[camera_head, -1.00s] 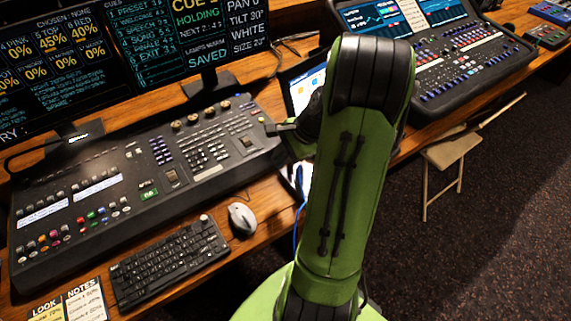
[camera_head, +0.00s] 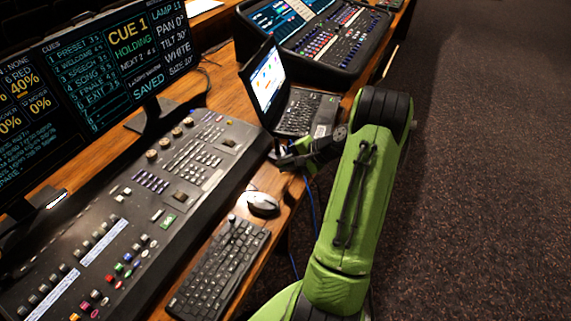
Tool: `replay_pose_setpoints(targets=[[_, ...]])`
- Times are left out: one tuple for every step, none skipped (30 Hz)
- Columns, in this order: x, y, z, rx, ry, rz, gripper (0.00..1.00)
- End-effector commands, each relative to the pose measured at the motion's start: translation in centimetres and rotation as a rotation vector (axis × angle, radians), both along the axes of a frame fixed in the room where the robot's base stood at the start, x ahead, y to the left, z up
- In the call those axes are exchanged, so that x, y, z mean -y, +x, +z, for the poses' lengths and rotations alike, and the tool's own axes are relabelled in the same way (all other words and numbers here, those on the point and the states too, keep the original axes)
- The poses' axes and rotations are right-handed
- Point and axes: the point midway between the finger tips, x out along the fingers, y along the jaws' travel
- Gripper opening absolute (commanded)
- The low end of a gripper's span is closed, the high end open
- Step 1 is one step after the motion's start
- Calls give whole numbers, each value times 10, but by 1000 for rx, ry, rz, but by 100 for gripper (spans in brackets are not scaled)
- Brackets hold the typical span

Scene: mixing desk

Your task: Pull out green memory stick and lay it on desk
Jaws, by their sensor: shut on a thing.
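I cannot tell whether the held thing still touches the console. The wooden desk (camera_head: 218,80) shows bare around the console and laptop.
A white mouse (camera_head: 263,204) and a black keyboard (camera_head: 222,268) lie in front of the console. A blue cable (camera_head: 311,205) hangs near my arm. A second mixing desk (camera_head: 325,40) stands beyond the laptop. Monitors (camera_head: 115,65) stand behind the console.

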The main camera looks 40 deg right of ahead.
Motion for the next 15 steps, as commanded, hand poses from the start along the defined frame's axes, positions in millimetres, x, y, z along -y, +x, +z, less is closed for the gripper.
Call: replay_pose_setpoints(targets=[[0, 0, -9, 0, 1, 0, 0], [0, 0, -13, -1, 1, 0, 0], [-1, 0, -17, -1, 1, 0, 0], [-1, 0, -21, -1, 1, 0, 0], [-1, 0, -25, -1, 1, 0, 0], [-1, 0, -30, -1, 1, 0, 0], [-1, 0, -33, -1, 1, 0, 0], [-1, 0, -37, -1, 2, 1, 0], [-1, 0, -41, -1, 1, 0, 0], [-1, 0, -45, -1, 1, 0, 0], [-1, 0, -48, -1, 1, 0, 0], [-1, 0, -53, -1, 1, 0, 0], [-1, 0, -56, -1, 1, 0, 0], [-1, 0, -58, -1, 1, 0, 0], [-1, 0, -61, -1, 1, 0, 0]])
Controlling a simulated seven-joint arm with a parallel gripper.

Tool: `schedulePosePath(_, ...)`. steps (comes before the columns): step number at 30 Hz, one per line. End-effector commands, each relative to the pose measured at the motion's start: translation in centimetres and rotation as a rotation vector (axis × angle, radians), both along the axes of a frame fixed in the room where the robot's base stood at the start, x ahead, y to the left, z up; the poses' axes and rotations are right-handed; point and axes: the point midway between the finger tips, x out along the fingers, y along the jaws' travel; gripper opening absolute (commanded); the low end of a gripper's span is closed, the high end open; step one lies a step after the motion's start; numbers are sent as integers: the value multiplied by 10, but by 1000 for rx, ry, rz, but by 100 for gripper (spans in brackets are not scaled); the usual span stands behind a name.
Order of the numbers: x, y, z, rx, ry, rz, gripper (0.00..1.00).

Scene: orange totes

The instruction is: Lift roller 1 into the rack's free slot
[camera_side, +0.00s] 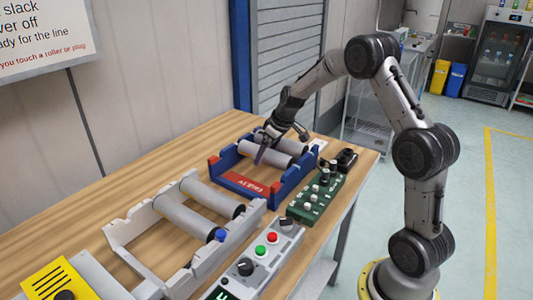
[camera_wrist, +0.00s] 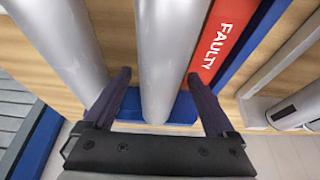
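A blue rack (camera_side: 221,173) with a red "FAULTY" label (camera_side: 243,186) stands on the table and holds grey rollers. The near roller (camera_side: 247,153) is by the label; another roller (camera_side: 287,143) lies behind it. My gripper (camera_side: 262,153) is down at the near roller. In the wrist view my gripper (camera_wrist: 160,78) is open, with one dark finger on each side of that roller (camera_wrist: 160,45). Gaps show between roller and fingers. The second roller (camera_wrist: 62,45) is left of the fingers. I see no roller numbers, so I cannot tell which is roller 1.
A pale grey frame (camera_side: 125,232) stands nearer the camera, with two rollers and open room at its left. A blue cap (camera_side: 219,235) shows at one roller's end.

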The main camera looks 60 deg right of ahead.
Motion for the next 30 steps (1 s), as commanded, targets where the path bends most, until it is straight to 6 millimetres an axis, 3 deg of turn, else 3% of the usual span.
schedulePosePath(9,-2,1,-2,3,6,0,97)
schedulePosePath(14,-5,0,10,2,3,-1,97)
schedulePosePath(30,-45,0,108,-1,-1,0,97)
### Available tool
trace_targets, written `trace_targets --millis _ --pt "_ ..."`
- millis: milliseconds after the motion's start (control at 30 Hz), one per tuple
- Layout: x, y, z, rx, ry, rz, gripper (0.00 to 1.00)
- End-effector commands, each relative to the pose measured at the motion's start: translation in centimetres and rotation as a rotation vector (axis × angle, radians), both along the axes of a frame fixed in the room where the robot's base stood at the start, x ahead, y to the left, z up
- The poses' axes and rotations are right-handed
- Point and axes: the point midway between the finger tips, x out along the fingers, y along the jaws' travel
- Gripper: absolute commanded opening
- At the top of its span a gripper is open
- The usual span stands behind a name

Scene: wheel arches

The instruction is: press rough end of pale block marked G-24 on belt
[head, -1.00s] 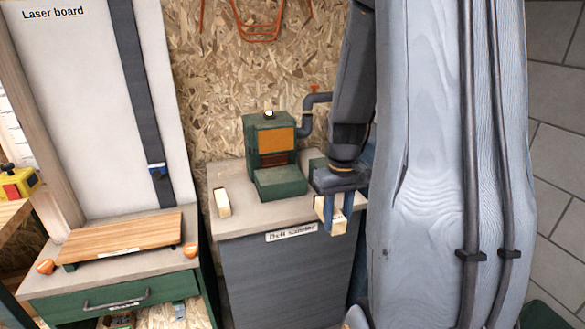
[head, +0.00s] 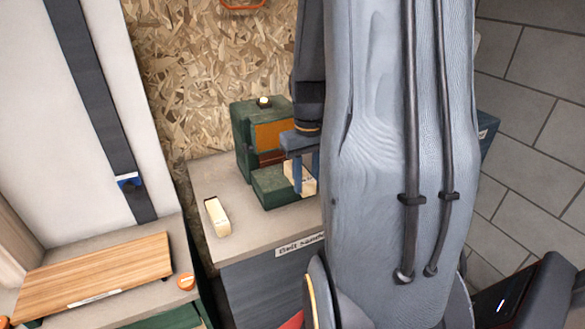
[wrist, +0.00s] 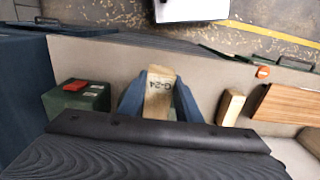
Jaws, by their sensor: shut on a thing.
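My gripper (head: 302,174) is shut on a pale wooden block (head: 306,180). The wrist view shows the block (wrist: 158,94) between the fingers, with "G-24" readable on its face. The sander is a green machine (head: 243,143) with an upright orange belt (head: 270,136) and a green ledge (head: 275,188) in front. The gripper and block are at the right of the ledge, in front and to the right of the belt. My arm hides part of that area. I cannot tell which end is rough, and no contact with the belt shows.
A second pale block (head: 217,217) lies on the grey bench top (head: 245,222), left of the sander. A wooden board (head: 95,275) lies on the left bench. A green box with a red top (wrist: 75,92) shows in the wrist view. The bench front is labelled.

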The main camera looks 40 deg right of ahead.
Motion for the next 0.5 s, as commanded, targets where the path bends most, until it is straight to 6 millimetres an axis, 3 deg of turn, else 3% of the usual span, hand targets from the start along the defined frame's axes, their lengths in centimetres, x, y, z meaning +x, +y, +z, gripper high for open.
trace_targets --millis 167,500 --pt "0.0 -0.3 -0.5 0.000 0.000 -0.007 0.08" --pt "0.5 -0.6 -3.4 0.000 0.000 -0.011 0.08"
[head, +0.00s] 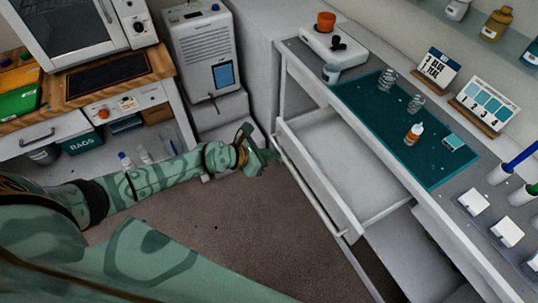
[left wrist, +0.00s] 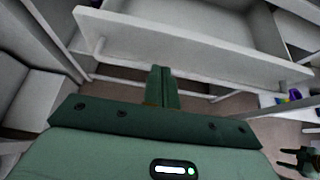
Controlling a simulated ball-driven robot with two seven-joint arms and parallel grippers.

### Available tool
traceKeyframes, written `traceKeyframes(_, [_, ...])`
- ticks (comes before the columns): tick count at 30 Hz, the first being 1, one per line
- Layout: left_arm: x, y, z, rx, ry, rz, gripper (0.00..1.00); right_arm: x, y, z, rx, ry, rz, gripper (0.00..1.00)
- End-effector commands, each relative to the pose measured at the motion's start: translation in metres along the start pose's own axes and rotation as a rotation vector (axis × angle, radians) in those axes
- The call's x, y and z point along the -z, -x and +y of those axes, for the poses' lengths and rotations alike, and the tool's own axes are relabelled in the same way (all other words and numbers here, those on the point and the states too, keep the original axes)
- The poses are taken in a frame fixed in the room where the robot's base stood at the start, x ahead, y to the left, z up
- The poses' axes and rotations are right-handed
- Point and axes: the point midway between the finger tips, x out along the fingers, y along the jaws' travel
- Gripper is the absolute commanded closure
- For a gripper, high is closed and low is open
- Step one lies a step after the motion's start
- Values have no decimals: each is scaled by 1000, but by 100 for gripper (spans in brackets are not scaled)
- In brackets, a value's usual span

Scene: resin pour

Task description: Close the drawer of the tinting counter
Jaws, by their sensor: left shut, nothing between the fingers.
● ● ● ●
-- Directions --
Write the entries above out again exactly, but not the pictures.

-- Full output --
[camera_head, -1.00s] 
[camera_head, +0.00s] 
Tool: `replay_pose_setpoints(targets=[[_, ...]])`
- Times are left out: one tuple for every step, none skipped (30 Hz)
- Columns, in this order: x, y, z, rx, ry, rz, gripper (0.00..1.00)
- End-effector commands, each relative to the pose measured at the motion's start: translation in centimetres and rotation as a rotation vector (axis × angle, radians), both along the axes of a frame fixed in the room where the robot's base stood at the start, x ahead, y to the left, z up
- In the call those axes are exchanged, so that x, y, z mean -y, +x, +z, for the poses' lengths and rotations alike, and the tool's own axes are relabelled in the same way (all other words and numbers here, those on the point and the states too, keep the original axes)
- The poses' axes and rotations are right-handed
- Point and axes: the point midway between the finger tips, x out along the fingers, y along the jaws' travel
- Gripper opening absolute (commanded)
- The low end of a gripper's span is closed, the high end open
- Step 1 is one step after the motion's start
- Calls give whole numbers, each value times 10, but by 1000 for rx, ry, rz, but by 100 for gripper (spans in brackets are not scaled)
- Brackets hold the typical span

Scene: mixing desk

Your task: Pull out green memory stick and lay it on desk
Jaws, by their sensor: shut on a thing.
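I cannot tell whether the held thing still touches the console. The wooden desk (camera_head: 218,80) shows bare around the console and laptop.
A white mouse (camera_head: 263,204) and a black keyboard (camera_head: 222,268) lie in front of the console. A blue cable (camera_head: 311,205) hangs near my arm. A second mixing desk (camera_head: 325,40) stands beyond the laptop. Monitors (camera_head: 115,65) stand behind the console.

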The main camera looks 40 deg right of ahead.
Motion for the next 15 steps, as commanded, hand poses from the start along the defined frame's axes, positions in millimetres, x, y, z along -y, +x, +z, less is closed for the gripper.
Call: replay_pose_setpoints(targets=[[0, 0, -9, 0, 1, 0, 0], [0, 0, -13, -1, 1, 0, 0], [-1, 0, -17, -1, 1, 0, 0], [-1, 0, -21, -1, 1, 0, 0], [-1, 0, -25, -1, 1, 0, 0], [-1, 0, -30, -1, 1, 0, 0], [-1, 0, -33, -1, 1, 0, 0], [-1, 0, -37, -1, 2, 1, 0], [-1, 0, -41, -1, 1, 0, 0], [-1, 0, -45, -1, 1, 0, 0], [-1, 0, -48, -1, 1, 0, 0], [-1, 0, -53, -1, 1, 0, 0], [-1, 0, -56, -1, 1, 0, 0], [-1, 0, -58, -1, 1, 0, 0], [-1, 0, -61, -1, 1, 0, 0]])
Controlling a simulated seven-joint arm with a parallel gripper.

Tool: `schedulePosePath(_, ...)`. steps (comes before the columns): step number at 30 Hz, one per line. End-effector commands, each relative to the pose measured at the motion's start: translation in centimetres and rotation as a rotation vector (axis × angle, radians), both along the axes of a frame fixed in the room where the robot's base stood at the start, x ahead, y to the left, z up; the poses' axes and rotations are right-handed; point and axes: the point midway between the finger tips, x out along the fingers, y along the jaws' travel; gripper opening absolute (commanded); the low end of a gripper's span is closed, the high end open; step one lies a step after the motion's start; numbers are sent as integers: the value multiplied by 10, but by 1000 for rx, ry, rz, but by 100 for gripper (spans in brackets are not scaled); the usual span stands behind a name.
Order of the numbers: x, y, z, rx, ry, rz, gripper (0.00..1.00).

Scene: orange totes

The instruction is: Lift roller 1 into the rack's free slot
[camera_side, +0.00s] 
[camera_wrist, +0.00s] 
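A blue rack (camera_side: 221,173) with a red "FAULTY" label (camera_side: 243,186) stands on the table and holds grey rollers. The near roller (camera_side: 247,153) is by the label; another roller (camera_side: 287,143) lies behind it. My gripper (camera_side: 262,153) is down at the near roller. In the wrist view my gripper (camera_wrist: 160,78) is open, with one dark finger on each side of that roller (camera_wrist: 160,45). Gaps show between roller and fingers. The second roller (camera_wrist: 62,45) is left of the fingers. I see no roller numbers, so I cannot tell which is roller 1.
A pale grey frame (camera_side: 125,232) stands nearer the camera, with two rollers and open room at its left. A blue cap (camera_side: 219,235) shows at one roller's end.

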The main camera looks 60 deg right of ahead.
Motion for the next 30 steps (1 s), as commanded, targets where the path bends most, until it is straight to 6 millimetres an axis, 3 deg of turn, else 3% of the usual span.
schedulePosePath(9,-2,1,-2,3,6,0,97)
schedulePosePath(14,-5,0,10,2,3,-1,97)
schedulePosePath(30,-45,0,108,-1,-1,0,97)
### Available tool
trace_targets, written `trace_targets --millis _ --pt "_ ..."`
- millis: milliseconds after the motion's start (control at 30 Hz), one per tuple
- Layout: x, y, z, rx, ry, rz, gripper (0.00 to 1.00)
- End-effector commands, each relative to the pose measured at the motion's start: translation in centimetres and rotation as a rotation vector (axis × angle, radians), both along the axes of a frame fixed in the room where the robot's base stood at the start, x ahead, y to the left, z up
- The poses' axes and rotations are right-handed
- Point and axes: the point midway between the finger tips, x out along the fingers, y along the jaws' travel
- Gripper: absolute commanded opening
- At the top of its span a gripper is open
- The usual span stands behind a name

Scene: wheel arches

The instruction is: press rough end of pale block marked G-24 on belt
[head, -1.00s] 
[head, +0.00s] 
[wrist, +0.00s] 
Jaws, by their sensor: shut on a thing.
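My gripper (head: 302,174) is shut on a pale wooden block (head: 306,180). The wrist view shows the block (wrist: 158,94) between the fingers, with "G-24" readable on its face. The sander is a green machine (head: 243,143) with an upright orange belt (head: 270,136) and a green ledge (head: 275,188) in front. The gripper and block are at the right of the ledge, in front and to the right of the belt. My arm hides part of that area. I cannot tell which end is rough, and no contact with the belt shows.
A second pale block (head: 217,217) lies on the grey bench top (head: 245,222), left of the sander. A wooden board (head: 95,275) lies on the left bench. A green box with a red top (wrist: 75,92) shows in the wrist view. The bench front is labelled.

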The main camera looks 40 deg right of ahead.
Motion for the next 0.5 s, as commanded, targets where the path bends most, until it is straight to 6 millimetres an axis, 3 deg of turn, else 3% of the usual span, hand targets from the start along the defined frame's axes, their lengths in centimetres, x, y, z meaning +x, +y, +z, gripper high for open.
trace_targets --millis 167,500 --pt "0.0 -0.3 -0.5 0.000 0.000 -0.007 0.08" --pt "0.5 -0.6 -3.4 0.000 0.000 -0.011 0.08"
[head, +0.00s] 
[left wrist, +0.00s] 
Controlling a simulated ball-driven robot with two seven-joint arms and parallel grippers.

### Available tool
traceKeyframes, written `traceKeyframes(_, [_, ...])`
- ticks (comes before the columns): tick count at 30 Hz, the first being 1, one per line
- Layout: left_arm: x, y, z, rx, ry, rz, gripper (0.00..1.00); right_arm: x, y, z, rx, ry, rz, gripper (0.00..1.00)
- End-effector commands, each relative to the pose measured at the motion's start: translation in metres along the start pose's own axes and rotation as a rotation vector (axis × angle, radians) in those axes
- The call's x, y and z point along the -z, -x and +y of those axes, for the poses' lengths and rotations alike, and the tool's own axes are relabelled in the same way (all other words and numbers here, those on the point and the states too, keep the original axes)
- The poses are taken in a frame fixed in the room where the robot's base stood at the start, x ahead, y to the left, z up
- The poses' axes and rotations are right-handed
- Point and axes: the point midway between the finger tips, x out along the fingers, y along the jaws' travel
- Gripper is the absolute commanded closure
- For a gripper, high is closed and low is open
- Step one lies a step after the motion's start
- Values have no decimals: each is scaled by 1000, but by 100 for gripper (spans in brackets are not scaled)
- In brackets, a value's usual span

Scene: resin pour

Task description: Close the drawer of the tinting counter
Jaws, by their sensor: left shut, nothing between the fingers.

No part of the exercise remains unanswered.